Entretien réalisé par le correspondant du site Agionoros.ru, au Monastère de la Présentation au Temple, à Moscou, à l’occasion de la publication du livre en russe du Métropolite Athanasios de Limassol «Le Cœur ouvert de l’Église», dont la traduction de plusieurs longs extraits est proposée ici. L’article original en russe est sous-titré: L’Église donne réponse aux questions les plus importantes de la vie de l’homme. Voici la première partie de l’entretien.
Despotis, parlez-nous de vos rencontres avec les gerondas de l’Athos.

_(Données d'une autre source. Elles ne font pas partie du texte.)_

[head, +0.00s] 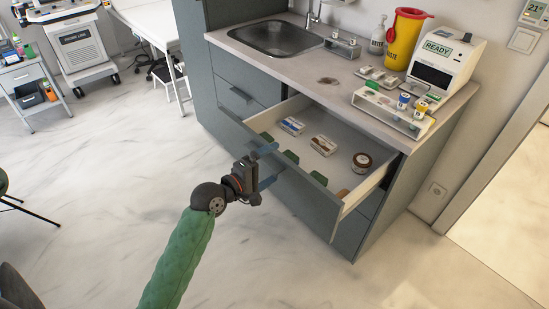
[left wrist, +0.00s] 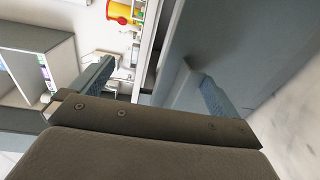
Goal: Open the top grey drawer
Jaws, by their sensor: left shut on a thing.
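The top grey drawer (head: 307,195) of the counter unit is pulled well out, and its inside shows from above in the head view. My left gripper (head: 266,166) is at the drawer's front panel, towards its left part. Its blue fingers are shut on the panel's upper edge, one finger on the inner side and one in front. In the left wrist view the grey panel (left wrist: 178,45) runs between the two fingers (left wrist: 155,88). The exact contact is partly hidden by the gripper body. My right gripper is not in view.
The drawer holds small boxes (head: 323,145), a round jar (head: 362,163) and green items (head: 318,178). The worktop (head: 310,65) above carries a sink (head: 283,38), a yellow bin (head: 405,38), a white device (head: 447,62) and a vial rack (head: 393,110). The floor (head: 110,170) left of the drawer is clear.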

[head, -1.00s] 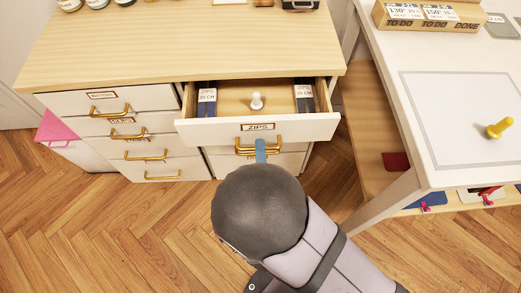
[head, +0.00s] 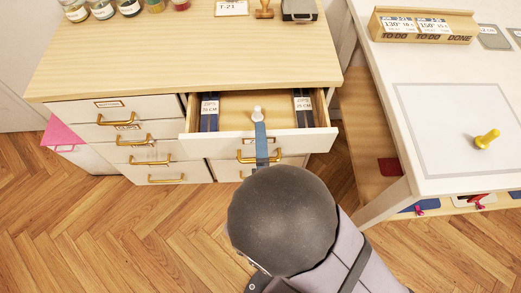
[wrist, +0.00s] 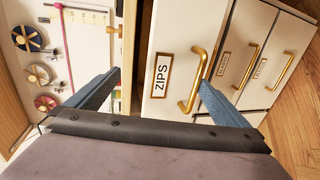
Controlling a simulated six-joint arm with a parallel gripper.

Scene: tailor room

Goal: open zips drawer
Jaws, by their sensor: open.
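The zips drawer (head: 300,145) is pulled out at the top of the right-hand column in the head view. Two dark zip boxes, at left (head: 209,112) and right (head: 302,108), and a white knob-like piece (head: 257,113) show inside it. My gripper (head: 261,135) is in front of the drawer, and a blue finger covers its label. In the wrist view the ZIPS label (wrist: 162,76) and brass handle (wrist: 194,82) are plain. My gripper (wrist: 160,77) is open there, its fingers wide apart. The right finger is close beside the handle; contact cannot be told.
Other closed drawers (head: 143,105) with brass handles fill the cabinet. A white table (head: 460,90) with a yellow pin (head: 487,139) stands to the right. Jars (head: 103,9) stand on the wooden top. Wooden floor (head: 120,240) lies clear in front.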

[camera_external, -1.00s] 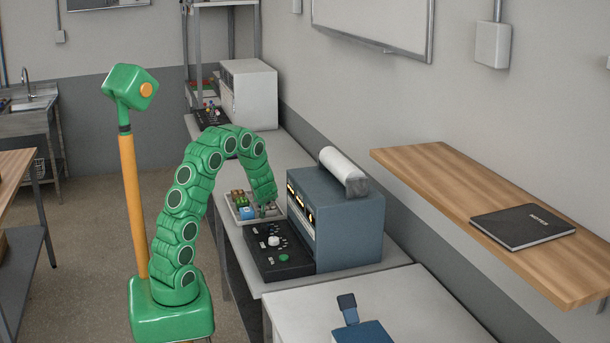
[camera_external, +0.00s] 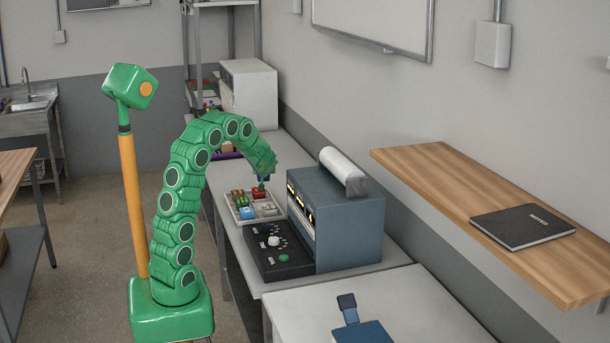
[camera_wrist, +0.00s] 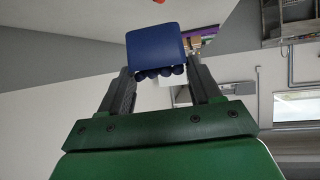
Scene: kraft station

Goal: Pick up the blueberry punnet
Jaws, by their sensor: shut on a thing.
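The blueberry punnet (camera_wrist: 155,46) is a small blue tub with dark round berries along its edge. In the wrist view it sits between the two fingers of my gripper (camera_wrist: 160,76), which is shut on it. In the external view my gripper (camera_external: 262,179) is above the compartment tray (camera_external: 262,220), and the punnet (camera_external: 262,187) shows only as a small dark blue patch at the fingertips. It looks raised from the tray, though the exact gap is hard to tell.
Red, green and light blue items remain in the tray. A blue-grey machine (camera_external: 345,220) with a white roll on top stands close to its right. A black control panel (camera_external: 275,250) lies in front. A white box (camera_external: 250,95) stands farther back on the counter.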

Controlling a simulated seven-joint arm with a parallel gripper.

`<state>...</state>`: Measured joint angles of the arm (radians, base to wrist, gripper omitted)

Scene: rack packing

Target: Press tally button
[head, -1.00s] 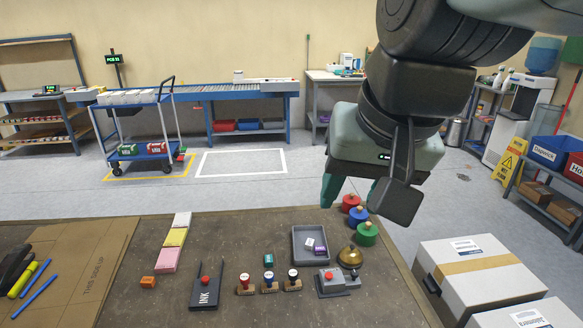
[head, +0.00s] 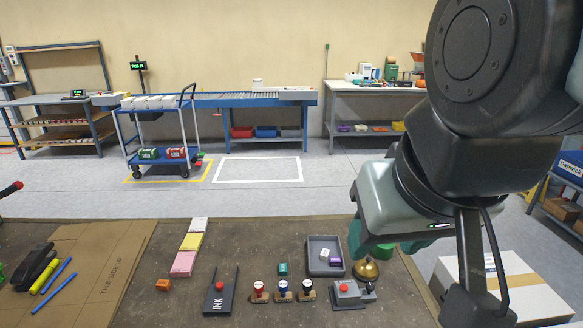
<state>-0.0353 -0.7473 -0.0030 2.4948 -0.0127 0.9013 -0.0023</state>
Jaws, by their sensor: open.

Au XXe siècle, la miséricorde divine a envoyé en Grèce et à Chypre une pléiade de grands et saints gerondas. La plupart d’entre eux vécurent sur l’Athos, mais il y en eut toutefois beaucoup qui menèrent leur combat hors de la Sainte Montagne. Le Seigneur m’a rendu digne de faire la connaissance de nombreux de ces héros de l’ascèse, et même d’établir des liens spirituels avec eux. Ils jouèrent un rôle décisif dans ma vie. Bien sûr, la rencontre d’un ou de plusieurs saints ne fait pas de vous un saint. Au contraire, cela augmenta ma responsabilité devant l’Église, et vis-à-vis de moi-même. Le fait qu’à notre époque vécurent de nombreux grands héros de l’ascèse et gerondas porteurs de l’Esprit, témoigne de la présence permanente du Christ dans l’Église et dans notre vie. Certains de ces gerondas sont connus dans le monde orthodoxe tout entier. D’autres demeurent inconnus, ou quasiment inconnus. Dans mes entretiens, il m’arrive souvent d’évoquer Geronda Joseph de Vatopedi, Saint Païssios, Geronda Ephrem de Katounakia, Geronda Joseph l’Hésychaste, mais aussi d’autres Saints que le Seigneur m’a jugé digne de rencontrer. Le message essentiel des Saints contemporains à l’humanité est que le Christ est le sens de la vie. Si tout vient du côté de l’homme et rien du côté du Christ, alors, l’homme n’a rien. Si l’homme est avec le Christ, et renonce à tout le reste, alors il est rempli de sens et de contenu, et il n’a plus aucun besoin du reste. Chaque geronda exprime cette loi à sa manière unique, et par l’exemple de sa vie. La vie de ces gerondas est parsemée de très nombreux miracles. Mais le miracle le plus grand, c’est que l’homme devienne un authentique enfant de Dieu. Voilà le signe le plus grand que l’homme puisse voir en sa vie.
Despotis, vous venez de participer au congrès monastique qui s’est tenu à la Laure de la Trinité Saint Serge. Après avoir vu ces moines, avant-garde de l’Église Russe, quelle est votre impression?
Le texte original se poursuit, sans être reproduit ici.